И каменщики с небоскреба « Известий»
плюют на Страстной монастырь.
В.Маяковский. Фото 1924 г.
Куда конь с копытом, туда и рак с клешней. Бездарный стихотворец Семен Кирсанов, только что приехавший «с Одессы» и считавшийся последователем Маяковского, загибал еще хлеще:
Была Москва – большой огород,
Лабазников жадных логово,
Да взяли Москву в большой оборот –
Редиски церквей выдергивать.
Комментировать эту малограмотную местечковую наглость, видимо, нет нужды. Но уместно вспомнить, кто в то самое время практически осуществлял «выдергивание редисок». Это был соплеменник Кирсанова влиятельный тогда Емельян Михайлович Ярославский, он же Миней Израилевич Губельман, занимавший множество постов – и секретаря ЦК ВКП (б), и секретаря МК, и председателя Антирелигиозной комиссии ЦК (это была тайная структура, о самом ее существовании стало известно лишь после падения коммунизма). Ярославский закатывал истерики на заседаниях МК, вопил, что потрясен – по дороге сюда с окраины, где выступал перед рабочими, он проехал мимо восемнадцати церквей, они отравляют народ идеологическим ядом и мешают уличному движению. Губельман, конечно, лучше любого митрополита знал, что русскому народу яд, что бальзам на душу.
Ярославский (Губельман)
Страстной монастырь он тоже ликвидировал. Долгое время площадь, переименованная в Пушкинскую, пустовала. В первые послевоенные годы на ней к праздникам стали сооружать киоски: торговали газировкой, мороженым, конфетами, папиросами. Из репродукторов неслась танцевальная музыка. Бесприютные парочки (а их было много в те времена коммунальных квартир) обжимались в танго и фокстроте. Мы, школьники эпохи раздельного обучения, знакомились тут с девчонками, которые давали нам первые уроки танцев. Потом кто-то догадался, что не надо рушить торговые точки между 7 ноября и новым годом, и киоски стали постоянным украшением площади в центре мира.

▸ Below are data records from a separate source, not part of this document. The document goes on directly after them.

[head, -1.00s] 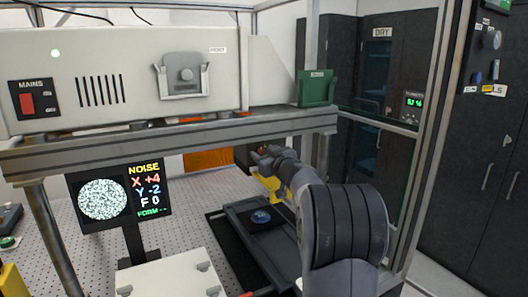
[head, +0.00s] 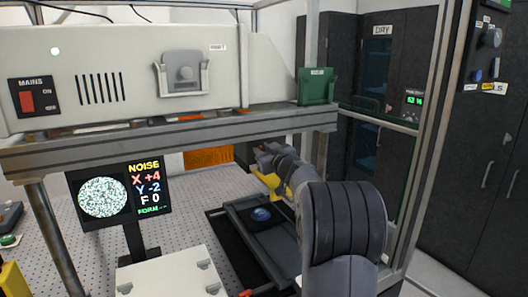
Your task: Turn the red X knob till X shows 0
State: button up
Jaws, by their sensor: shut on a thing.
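The readout screen (head: 120,195) stands at left and shows NOISE, X +4, Y -2 and F 0, beside a round speckled picture. My gripper (head: 268,160) reaches in under the grey beam, right of the screen. It is shut on what I take to be the red X knob, but the fingertips and the knob are hidden by my wrist and are too small to make out. A yellow part (head: 271,184) shows just below my wrist.
A dark tray (head: 283,252) with a blue round disc (head: 261,214) lies below my arm. The grey beam (head: 170,142) crosses above it. A white box (head: 172,273) stands in front of the screen. A frame post (head: 425,130) rises at right.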

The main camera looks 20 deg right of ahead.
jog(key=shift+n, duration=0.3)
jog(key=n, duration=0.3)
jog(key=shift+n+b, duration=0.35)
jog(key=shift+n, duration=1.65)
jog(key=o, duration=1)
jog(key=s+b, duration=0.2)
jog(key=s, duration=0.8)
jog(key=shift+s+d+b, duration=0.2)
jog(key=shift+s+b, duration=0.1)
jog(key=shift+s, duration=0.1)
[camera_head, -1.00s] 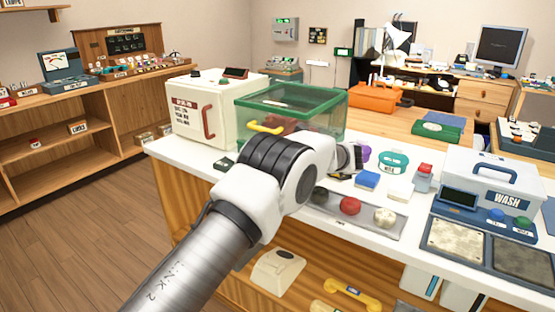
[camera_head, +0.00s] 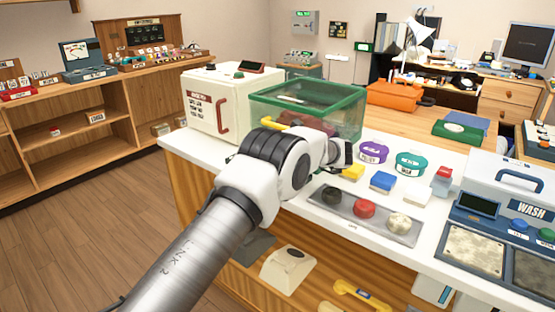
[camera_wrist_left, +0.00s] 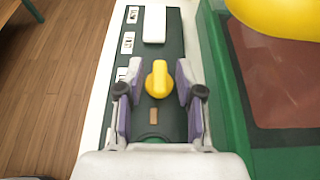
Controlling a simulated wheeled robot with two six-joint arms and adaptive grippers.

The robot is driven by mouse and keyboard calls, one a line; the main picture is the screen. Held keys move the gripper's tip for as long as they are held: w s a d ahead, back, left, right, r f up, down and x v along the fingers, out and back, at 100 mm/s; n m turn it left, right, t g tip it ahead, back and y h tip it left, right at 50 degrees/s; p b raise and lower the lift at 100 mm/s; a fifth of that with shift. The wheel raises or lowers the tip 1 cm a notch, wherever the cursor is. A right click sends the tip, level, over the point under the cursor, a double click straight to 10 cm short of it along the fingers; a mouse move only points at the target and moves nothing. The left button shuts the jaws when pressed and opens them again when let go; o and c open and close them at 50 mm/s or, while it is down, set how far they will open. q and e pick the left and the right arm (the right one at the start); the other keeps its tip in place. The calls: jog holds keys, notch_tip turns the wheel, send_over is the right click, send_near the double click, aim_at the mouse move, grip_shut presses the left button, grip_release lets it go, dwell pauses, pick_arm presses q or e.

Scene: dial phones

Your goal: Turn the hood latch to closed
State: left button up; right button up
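A yellow knob (camera_wrist_left: 158,80), seemingly the hood latch, sits on a dark panel (camera_wrist_left: 170,25) in the left wrist view. Its narrow end points up the picture, and white labels run along its left. My left gripper (camera_wrist_left: 159,74) is open, with one finger on each side of the knob and visible gaps between. The green-framed clear hood (camera_head: 345,101) stands on the counter in the head view; its green edge (camera_wrist_left: 228,100) is right of the panel in the wrist view. My arm hides the latch in the head view. My right gripper is not in view.
A white block (camera_wrist_left: 155,24) is on the panel beyond the knob. A cream box (camera_head: 205,112) stands left of the hood. A tray (camera_head: 345,225) with several round pieces, purple (camera_head: 373,151) and teal (camera_head: 410,162) tubs, and sponges lie to the right.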

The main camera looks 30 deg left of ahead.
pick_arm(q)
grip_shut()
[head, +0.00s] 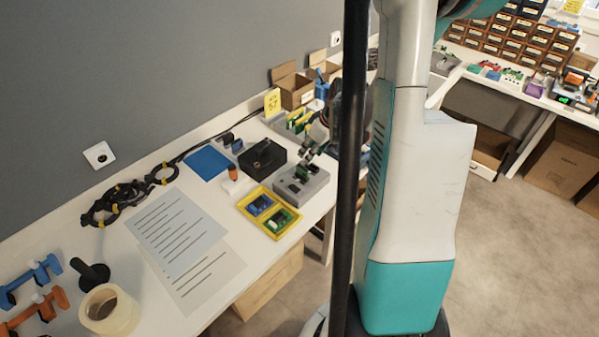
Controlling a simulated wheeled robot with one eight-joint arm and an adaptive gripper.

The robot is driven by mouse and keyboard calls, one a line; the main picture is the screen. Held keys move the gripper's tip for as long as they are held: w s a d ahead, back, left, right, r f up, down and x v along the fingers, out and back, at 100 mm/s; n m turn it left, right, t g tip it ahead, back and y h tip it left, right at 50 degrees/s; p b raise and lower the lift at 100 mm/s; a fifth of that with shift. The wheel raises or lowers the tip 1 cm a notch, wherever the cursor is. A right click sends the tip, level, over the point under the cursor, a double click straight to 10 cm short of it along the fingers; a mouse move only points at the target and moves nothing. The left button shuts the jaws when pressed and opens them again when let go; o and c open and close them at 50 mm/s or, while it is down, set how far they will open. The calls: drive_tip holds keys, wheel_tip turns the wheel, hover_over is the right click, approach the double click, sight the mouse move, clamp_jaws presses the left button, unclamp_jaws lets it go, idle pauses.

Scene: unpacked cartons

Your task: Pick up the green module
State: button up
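A small green module (302,173) shows at the top of a grey fixture (308,193) near the table's right edge. Another green board (279,220) lies in the right compartment of a yellow tray (246,203), beside a blue one (260,205). My gripper (309,154) is small in view, close above the grey fixture and pointing down at it. Whether its fingers touch the green module, or are open or shut, is too small to tell. A black pole and my arm hide part of the area to the right.
A black box (263,157) and blue mat (207,163) stand behind the yellow tray. A bin of green and yellow boards (293,122) and cardboard boxes (291,88) are farther back. Paper sheets (176,232), coiled cables (118,200) and a tape roll (108,311) lie left.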

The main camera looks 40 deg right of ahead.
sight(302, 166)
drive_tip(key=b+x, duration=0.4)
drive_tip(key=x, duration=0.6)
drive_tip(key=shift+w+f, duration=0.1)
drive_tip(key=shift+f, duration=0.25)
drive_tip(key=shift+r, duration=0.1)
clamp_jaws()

Страстной монастырь до революции
Я намеренно так называю Пушкинскую-Страстную: и тогда, во вторую половину 1940-х, и сейчас, в первые годы XXI века, я действительно воспринимаю ее как центр мира. Ибо центр моего мира – Россия, центр России – Москва, а центр Москвы – именно эта, а не Красная площадь. Красная слишком официальна; конечно, она – сама история, но ее дыхание ощутимо и здесь, неподалеку, на Страстной. Тверская – главная улица русской столицы, и никто не собьет меня с этой точки зрения. Бульварное кольцо – это символ московской старины, московской устойчивости, московского уюта. Страстная – на пересечении Тверской и Кольца. И самое главное: русская культура – это оправдание мира, а Пушкин – символ русской культуры. Так, если очень коротко, можно объяснить мое восприятие Страстной (Пушкинской) площади. Добавлю только, что вся моя жизнь тесно с нею связана. Тут рядом, на Патриарших Прудах, детство прошло, и школа моя в двух шагах, и музыке здесь когда-то учился, и несколько редакций, в которых довелось работать, группируются вокруг Площади, и свидания девушкам я как правило у Пушкина назначал…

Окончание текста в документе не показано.